A Comissão Econômica para a América Latina e o Caribe (Cepal) das Nações Unidas reconheceu o Sistema Agroflorestal Cambona 4 como um dos projetos mais transformadores no âmbito do Big Push para a Sustentabilidade no Brasil, na categoria Agricultura & Florestas. A apresentação oficial com os casos selecionados foi realizada no fim de maio (26), durante evento internacional realizado online.

Foram inscritos 131 projetos, desses, 66 foram incluídos como elegíveis e 15 foram considerados como mais transformadores. Esta abordagem da CEPAL busca apoiar os países da região na construção de estilos de desenvolvimento mais sustentáveis, baseada na coordenação de políticas para promover investimentos transformadores. Os estudos de caso mais impactantes compõem uma publicação lançada no evento, que será apresentada em eventos nacionais e internacionais.

Para o pesquisador aposentado da Embrapa Florestas, Moacir José Sales Medrado, líder do projeto de pesquisa que suportava os estudos iniciais com essa variedade de erva-mate, o reconhecimento pela Unesco é algo muito gratificante. “O Sistema Agroflorestal Cambona 4 representa o encontro vitorioso da investigação científica com o saber local e com a parceria responsável”, aponta Medrado.
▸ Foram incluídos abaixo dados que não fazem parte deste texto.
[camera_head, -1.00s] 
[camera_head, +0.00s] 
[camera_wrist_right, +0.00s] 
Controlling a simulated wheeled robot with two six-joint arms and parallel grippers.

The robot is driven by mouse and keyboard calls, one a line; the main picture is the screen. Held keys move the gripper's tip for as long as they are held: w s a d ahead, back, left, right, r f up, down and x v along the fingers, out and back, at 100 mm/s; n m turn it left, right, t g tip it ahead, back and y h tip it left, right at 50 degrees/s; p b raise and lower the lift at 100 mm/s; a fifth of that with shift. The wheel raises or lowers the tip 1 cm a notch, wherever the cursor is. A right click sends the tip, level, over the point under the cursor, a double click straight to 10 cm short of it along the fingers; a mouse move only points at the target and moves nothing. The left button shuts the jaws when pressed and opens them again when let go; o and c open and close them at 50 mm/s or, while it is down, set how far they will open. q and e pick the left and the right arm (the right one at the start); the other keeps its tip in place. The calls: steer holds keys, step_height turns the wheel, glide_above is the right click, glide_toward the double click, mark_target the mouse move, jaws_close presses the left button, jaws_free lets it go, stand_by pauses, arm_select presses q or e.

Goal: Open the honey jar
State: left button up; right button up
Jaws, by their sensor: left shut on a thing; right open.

Atualmente, o projeto Cambona 4 tornou-se uma importante geração de renda e também uma alternativa de reposição florestal, que proporciona a conservação da biodiversidade, o sequestro de carbono e a proteção de cerca de 70 nascentes de água. A área plantada tem hoje 190 hectares, envolvendo 85 famílias e 255 pessoas da Associação dos Municípios do Nordeste Rio Grandense (Amunor).

História da Cambona 4

Segundo Medrado, a origem da história da Cambona 4 é um belo exemplo de pesquisa participativa, por isso, repleta de parceiros. Os fatos remontam a 1994, quando começaram os trabalhos de estruturação da cadeia produtiva de erva-mate no município de Machadinho-RS, com a criação local da Associação dos Produtores de Erva-mate de Machadinho (Apromate) e, no ano seguinte, da Cooperativa Agrícola Mista Ouropretense Ltda. (Camol). Naquele ano, também foi realizado um estudo pelo Centro Técnico Rural e Agropecuário de Machadinho - Cetram, que propiciou a inclusão da erva-mate no Programa Rural e Agropecuário da cidade.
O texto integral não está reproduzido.